And just how radical might some of those proposals be?
The notion of interposing a really big mirror between the Sun and Earth, which exploits the fact that our planet already reflects about 30 percent of incoming sunlight back into space by effectively increasing its reflectivity, dates back to the 1980s. Initially, such mirrors were suggested for cooling Venus as part of a theoretical future effort to terraform that planet. But in 1989, James Early of the Lawrence Livermore National Laboratory noted the harbingers of global warming and proposed deflecting a measure of sunlight with a "space shade" located at Lagrangian Point L1 -- an orbit 1.5 million kilometers up, where Earth's gravity and that of the Sun are balanced so an object can remain stationary relative to both bodies.How big a shield was Early thinking about? One 2,000 kilometers in diameter and about 10 microns thick, with a weight of about 100 megatons under Earth's gravity. Early's shield would have been either opaque or else transparent in the form of a Fresnel lens (the kind of lens used in lighthouses, in which the amount of material required is reduced from that needed in a conventional spherical lens because the lens is broken into concentric annular sections). Early estimated the cost at $1 to $10 trillion. As for assembling his giant mirror and placing it at L1, Early suggested using moon rock for the materials and a manufacturing plant on the lunar surface, then launching the components by a mass driver from the Moon to L1.
Given how arduous even minor assembly work on the International Space Station's exterior has been, and given that NASA will almost certainly be unable to meet its schedule for returning to the Moon by 2020, such a megaconstruction doesn't seem immediately feasible.
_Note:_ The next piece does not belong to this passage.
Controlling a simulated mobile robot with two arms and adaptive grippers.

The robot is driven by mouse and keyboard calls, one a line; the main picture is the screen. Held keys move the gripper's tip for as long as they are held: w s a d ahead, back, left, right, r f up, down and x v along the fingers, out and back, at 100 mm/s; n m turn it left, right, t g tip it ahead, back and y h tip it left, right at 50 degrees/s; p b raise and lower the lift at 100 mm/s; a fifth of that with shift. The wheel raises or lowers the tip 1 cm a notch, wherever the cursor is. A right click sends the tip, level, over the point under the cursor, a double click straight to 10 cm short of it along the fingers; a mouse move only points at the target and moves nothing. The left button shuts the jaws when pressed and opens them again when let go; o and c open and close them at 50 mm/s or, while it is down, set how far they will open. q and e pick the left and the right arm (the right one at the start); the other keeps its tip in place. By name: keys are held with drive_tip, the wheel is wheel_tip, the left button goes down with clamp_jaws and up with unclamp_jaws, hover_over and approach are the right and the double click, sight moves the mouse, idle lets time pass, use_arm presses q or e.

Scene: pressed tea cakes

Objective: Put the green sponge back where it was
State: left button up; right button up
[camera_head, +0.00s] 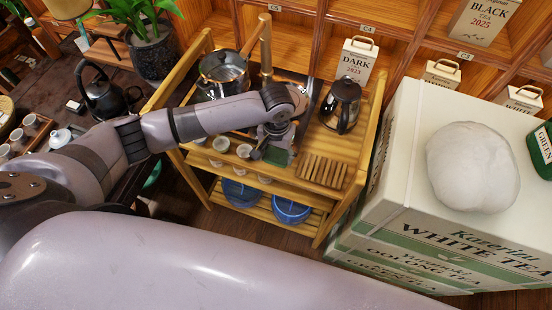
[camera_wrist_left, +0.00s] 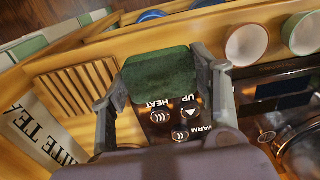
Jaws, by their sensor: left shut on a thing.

Granted, a mirror that big would be a genuine megaconstruction project. It's the sort of planet-scale engineering that could only be made possible, in the near-term at least, by molecular manufacturing.
So, what about smaller, more feasible possibilities? Two plans are floated in the Tech Review article, one from the University of Arizona's Roger Angel, and one from astrophysicist (and science fiction author) Greg Benford. We've reported before on the ideas proposed by Angel for launching trillions of small spacecraft into orbit. He thinks it's practically and economically doable, although it's still a huge project. As the article points out:
Human beings would have to launch a stack of flyers every five minutes for 10 years to put the whole structure in place. . .Angel stresses that his plan is an emergency option, for use only if climate change so accelerates that global catastrophe looms within a decade or two. It is, he says, "no substitute for developing renewable energy, the only permanent solution."
Greg Benford suggests another alternative:
Benford has a proposal that possesses the advantages of being both one of the simplest planet-cooling technologies so far suggested and being initially testable in a local context. He suggests suspension of tiny, harmless particles (sized at one-third of a micron) at about 80,000 feet up in the stratosphere. These particles could be composed of diatomaceous earth."That's silicon dioxide, which is chemically inert, cheap as earth, and readily crushable to the size we want," Benford says. This could initially be tested, he says, over the Arctic, where warming is already considerable and where few human beings live. Arctic atmospheric circulation patterns would mostly confine the deployed particles around the North Pole. An initial experiment could occur north of 70 degrees latitude, over the Arctic Sea and outside national boundaries. "The fact that such an experiment is reversible is just as important as the fact that it's regional," says Benford.
Is Benford's proposal realistic? According to Ken Caldeira [whom we quoted yesterday], a leading climate scientist at Stanford University and the Carnegie Institution's Department of Global Ecology, "It appears as if any small particle would do the trick in the necessary quantities. I've done a number of computer simulations of what the climate response would be of reflecting sunlight, and all of them indicate that it would work quite well." He adds, "I wouldn't look to these geoengineering schemes as part of normal policy response, but if bad things start to happen quickly, then people will demand something be done quickly."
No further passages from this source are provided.